Only the pictures stay out; every record is to be quoted exactly.

::::::

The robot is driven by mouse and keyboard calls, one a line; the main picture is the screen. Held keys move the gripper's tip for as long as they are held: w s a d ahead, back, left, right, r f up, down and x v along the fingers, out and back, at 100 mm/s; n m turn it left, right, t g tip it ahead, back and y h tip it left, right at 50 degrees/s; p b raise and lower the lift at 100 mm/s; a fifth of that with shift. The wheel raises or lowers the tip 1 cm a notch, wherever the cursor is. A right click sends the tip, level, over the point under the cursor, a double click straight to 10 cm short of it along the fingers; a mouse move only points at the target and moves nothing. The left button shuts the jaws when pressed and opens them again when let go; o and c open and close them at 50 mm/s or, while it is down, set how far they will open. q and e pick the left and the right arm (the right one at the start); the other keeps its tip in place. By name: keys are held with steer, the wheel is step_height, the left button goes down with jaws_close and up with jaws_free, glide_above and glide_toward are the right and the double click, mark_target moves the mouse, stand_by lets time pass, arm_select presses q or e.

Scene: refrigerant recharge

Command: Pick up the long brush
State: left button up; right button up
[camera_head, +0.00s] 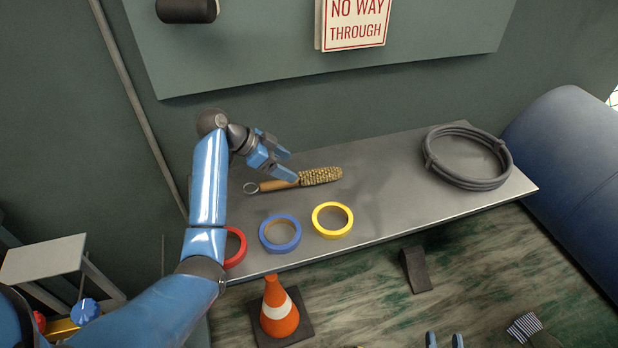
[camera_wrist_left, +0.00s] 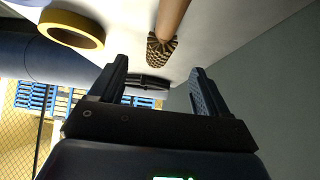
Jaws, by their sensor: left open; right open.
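The long brush (camera_head: 320,176) lies on the grey shelf, its bristled tan head to the right and its wooden handle with a metal ring to the left. My left gripper (camera_head: 291,166) is open and empty above the brush, its fingertips close to where handle and bristles meet. In the left wrist view the brush (camera_wrist_left: 172,20) shows beyond the fingers of my left gripper (camera_wrist_left: 158,68), with nothing between them; whether they touch it cannot be told. My right gripper (camera_head: 444,340) shows only as two separated blue fingertips at the bottom edge, open.
The shelf (camera_head: 390,205) also holds red (camera_head: 236,247), blue (camera_head: 280,233) and yellow (camera_head: 332,220) tape rings in front of the brush, and a coiled grey hose (camera_head: 467,156) at right. A traffic cone (camera_head: 278,308) stands below. A wall is behind.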

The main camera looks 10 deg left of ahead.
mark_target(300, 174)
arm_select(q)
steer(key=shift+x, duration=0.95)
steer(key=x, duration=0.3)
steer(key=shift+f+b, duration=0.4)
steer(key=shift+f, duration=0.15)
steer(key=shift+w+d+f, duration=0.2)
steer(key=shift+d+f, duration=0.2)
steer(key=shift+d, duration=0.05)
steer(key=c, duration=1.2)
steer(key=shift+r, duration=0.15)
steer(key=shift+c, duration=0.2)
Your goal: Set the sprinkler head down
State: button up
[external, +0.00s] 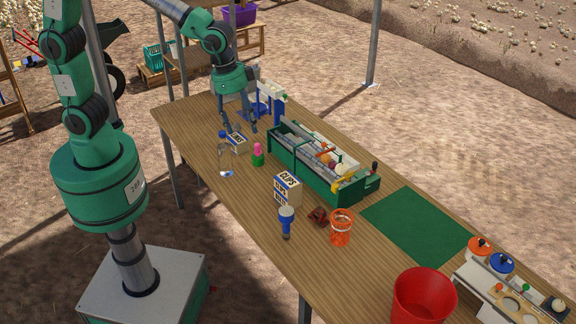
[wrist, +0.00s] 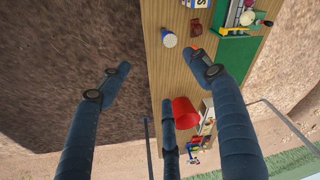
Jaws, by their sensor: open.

::::::

(Task answer)
The robot is driven by mouse and keyboard calls, one a line; the main picture is the screen. Held keys move the gripper's tip for as long as they are held: w s a d ahead, back, left, right, r f up, down and x v along the fingers, out and back, at 100 mm/s; n m turn it left, right, t g tip it ahead, back and y h tip it left, right at 50 degrees/s; p b raise and lower the lift at 100 mm/s; a fifth of that with shift. The wheel raises or lowers the tip 1 cm a notch, wherever the cursor is. A right click sends the tip, level, over the point under the cursor, a double click straight to 10 cm short of it along the fingers; a mouse move only points at the target and moves nothing. The left button shuts the jaws when pressed and opens them again when let go; o and c open and close them at 50 mm/s or, while it is down, set how far they will open. q and e pick the left and the right arm (the right one at the start); the other keeps its tip in place. By name: keys are held with steer, the wheel is step_height, the left button goes down with jaws_close and up with jaws_free, glide_above and glide_toward are the right and the double click, mark_target moves the mouse, stand_by lets time pass, arm_select presses q or e.

Scene: refrigerant recharge

Command: Pick up the long brush
State: left button up; right button up
[camera_head, +0.00s] 
[camera_wrist_left, +0.00s] 
Jaws, by their sensor: left open; right open.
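The long brush (camera_head: 320,176) lies on the grey shelf, its bristled tan head to the right and its wooden handle with a metal ring to the left. My left gripper (camera_head: 291,166) is open and empty above the brush, its fingertips close to where handle and bristles meet. In the left wrist view the brush (camera_wrist_left: 172,20) shows beyond the fingers of my left gripper (camera_wrist_left: 158,68), with nothing between them; whether they touch it cannot be told. My right gripper (camera_head: 444,340) shows only as two separated blue fingertips at the bottom edge, open.
The shelf (camera_head: 390,205) also holds red (camera_head: 236,247), blue (camera_head: 280,233) and yellow (camera_head: 332,220) tape rings in front of the brush, and a coiled grey hose (camera_head: 467,156) at right. A traffic cone (camera_head: 278,308) stands below. A wall is behind.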

The main camera looks 10 deg left of ahead.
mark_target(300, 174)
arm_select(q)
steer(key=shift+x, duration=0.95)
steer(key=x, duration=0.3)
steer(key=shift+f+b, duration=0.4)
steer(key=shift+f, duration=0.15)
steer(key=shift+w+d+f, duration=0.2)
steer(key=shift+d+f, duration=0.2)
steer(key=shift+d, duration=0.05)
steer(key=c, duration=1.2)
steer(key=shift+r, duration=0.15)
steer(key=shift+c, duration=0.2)
Your goal: Set the sprinkler head down
State: button up
[external, +0.00s] 
[wrist, +0.00s] 
Jaws, by their sensor: open.

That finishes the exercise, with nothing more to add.